October 13, 2020 Ethics, Government, Press Releases

Watchdog Calls on Wisconsin Ethics Commission to Investigate Real Estate Tax Credits Granted to Senator Ron Johnson’s Children

FOR IMMEDIATE RELEASE: October 13, 2020

Contact: Michael Clauw, mclauw@campaignforaccountability.org, 202.780.5750

WASHINGTON, D.C. – On Monday, Campaign for Accountability (CfA), a nonprofit watchdog group focused on public accountability, sent a letter to the Wisconsin Ethics Commission requesting an investigation into whether the Wisconsin Economic Development Corporation (WEDC) and the Wisconsin State Historic Preservation Office (SHPO) violated Wisconsin law by giving preferential treatment to the adult children of Senator Ron Johnson (R-WI) in granting them nearly one million dollars in historic tax credits for a family real estate project.

Read the letter.

CfA Executive Director Michelle Kuppersmith said, “The public deserves to know more about why Senator Johnson’s children were allowed to circumvent processes set up for all citizens seeking historic tax credits. Officials not only let the senator’s children cut the line, they knowingly misrepresented the number of jobs the project would create, one of the factors upon which the grant of historic tax credits is predicated.”

In May 2017, Senator Johnson’s three children purchased the Eagles Club of Oshkosh, renamed it The Howard, and shortly thereafter planned to pursue historic tax credits to help subsidize planned renovations. However, just months after the purchase, Wisconsin Governor Scott Walker used a line item budget veto to strike “Wisconsin’s historic preservation tax credit program,” reducing “the per-project cap from $5 million to $500,000” for all project applications approved after July 1, 2018.

The normal process for applying for historic credits requires that applicants submit an application to Wisconsin’s SHPO, which decides whether or not to grant initial approval and pass along to the WEDC. Yet, in an apparent effort to circumvent the rules and speed through the application process, Senator Johnson’s daughter, Carey Sharpe, bypassed these procedures by submitting an application directly to WEDC Regional Manager Jon Bartz, who forwarded it to SHPO Senior Preservation Architect Mark Buechel. Buechel’s response to Bartz explained that it has always been established policy to reject any applications submitted in this manner, noting that he had “specifically told the ownership group they are to send it to the SHPO office and not directly to your office, apparently they did not follow those directions.” Yet, Buechel’s tone in a follow up email was markedly different, acknowledging that Sharpe is Senator Johnson’s daughter, and suggesting that “we should have some level of customer service if we can help them out.”
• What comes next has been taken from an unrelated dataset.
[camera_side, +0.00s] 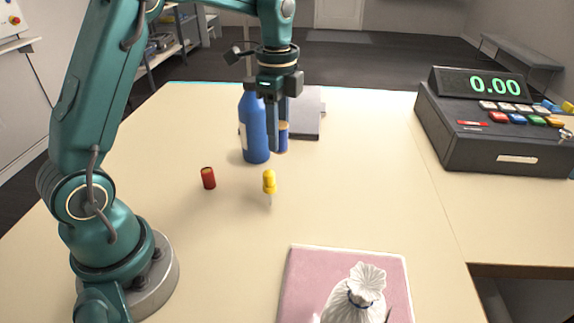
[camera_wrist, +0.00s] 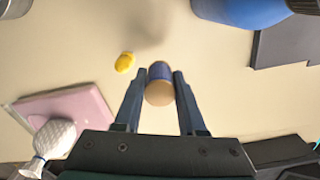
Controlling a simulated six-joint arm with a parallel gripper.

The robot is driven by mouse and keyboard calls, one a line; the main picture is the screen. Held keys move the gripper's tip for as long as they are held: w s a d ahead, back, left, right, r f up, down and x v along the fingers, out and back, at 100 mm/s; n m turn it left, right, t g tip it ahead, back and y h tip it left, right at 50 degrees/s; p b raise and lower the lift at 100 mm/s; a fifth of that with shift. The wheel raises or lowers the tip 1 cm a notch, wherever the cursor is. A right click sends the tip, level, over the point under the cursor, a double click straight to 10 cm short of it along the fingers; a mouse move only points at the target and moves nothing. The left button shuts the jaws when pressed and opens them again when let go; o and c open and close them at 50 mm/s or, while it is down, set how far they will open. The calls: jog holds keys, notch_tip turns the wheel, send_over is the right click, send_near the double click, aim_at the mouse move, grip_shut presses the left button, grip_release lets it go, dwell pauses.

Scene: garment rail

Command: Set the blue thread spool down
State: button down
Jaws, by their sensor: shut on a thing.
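The blue thread spool (camera_side: 282,137), with a tan end, is between the fingers of my gripper (camera_side: 276,138). In the wrist view the spool (camera_wrist: 160,76) stands between the two fingertips (camera_wrist: 160,84), tan end toward the camera. My gripper is shut on it and points down. In the side view a finger covers part of the spool, and it overlaps the area right beside the blue bottle. I cannot tell for sure how far its lower end is from the table (camera_side: 360,190).
A blue bottle (camera_side: 254,135) stands close left of my gripper. A grey flat object (camera_side: 310,118) lies behind. A yellow pin-like object (camera_side: 269,181) and a red cylinder (camera_side: 208,178) stand nearer. A pink pad (camera_side: 300,270) bears a white sack (camera_side: 355,295). A register (camera_side: 490,130) is right.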

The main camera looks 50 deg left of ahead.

Additionally, claims made on the application by Sharpe that the project would result in “30 FTEs [full-time equivalents] and mainly part time employees” were, by her own admission, unsubstantiated. After reviewing the application, Bartz emailed Sharpe asking for an explanation of exactly how the project would result in “30 permanent jobs for the area.” Sharpe corrected the record by saying that the project would “certainly not” create 30 full-time jobs, and that she had “just guessed” the number of jobs the project would generate. Nevertheless, a formal Staff Review of the Historic Preservation Tax Credit considering the economic impact of the project stated it was expected to lead to 30 full-time jobs, which it referred to as one of the three “Strengths” of the proposed project.

Ultimately, WEDC awarded the project $944,703 in historic tax credits, less than five months before the reduced historic tax credits cap went into effect.

Ms. Kuppersmith continued, “Senator Johnson has vociferously opposed ‘special tax deals’ and insisted on investigating whether relatives of high-profile politicians inappropriately have received financial benefits. Therefore, we expect Sen. Johnson will support a Wisconsin Ethic Commissions investigation into this matter, and, agree that, if improper benefit is substantiated, the tax credits should be returned to Wisconsin taxpayers.”

Campaign for Accountability is a nonpartisan, nonprofit watchdog organization that uses research, litigation, and aggressive communications to expose misconduct and malfeasance in public life and hold those who act at the expense of the public good accountable for their actions.